◆ **Aim**
How many of the lines that follow contain the word "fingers"? Give only the number.
---------------
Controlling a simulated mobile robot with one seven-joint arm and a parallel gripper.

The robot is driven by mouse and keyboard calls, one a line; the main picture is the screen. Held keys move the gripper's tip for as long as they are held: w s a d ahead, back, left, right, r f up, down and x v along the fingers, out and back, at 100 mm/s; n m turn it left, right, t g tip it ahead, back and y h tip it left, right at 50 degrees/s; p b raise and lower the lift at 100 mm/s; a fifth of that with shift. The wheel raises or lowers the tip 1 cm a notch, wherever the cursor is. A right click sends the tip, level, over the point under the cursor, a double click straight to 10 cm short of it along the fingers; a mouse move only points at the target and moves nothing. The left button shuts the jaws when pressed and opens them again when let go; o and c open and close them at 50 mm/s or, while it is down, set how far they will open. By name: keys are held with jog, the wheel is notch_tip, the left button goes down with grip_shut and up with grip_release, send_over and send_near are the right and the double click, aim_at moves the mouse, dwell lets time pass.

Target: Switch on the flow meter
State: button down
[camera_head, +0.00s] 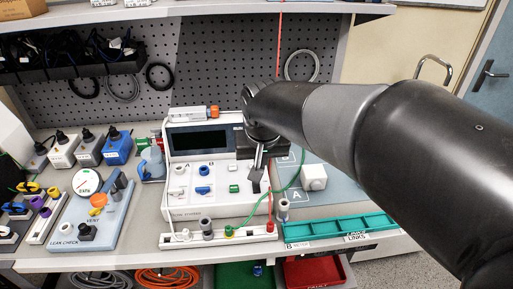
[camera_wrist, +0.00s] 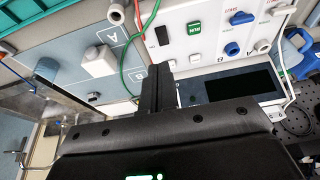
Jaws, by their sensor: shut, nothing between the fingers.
---------------
◆ **The result**
2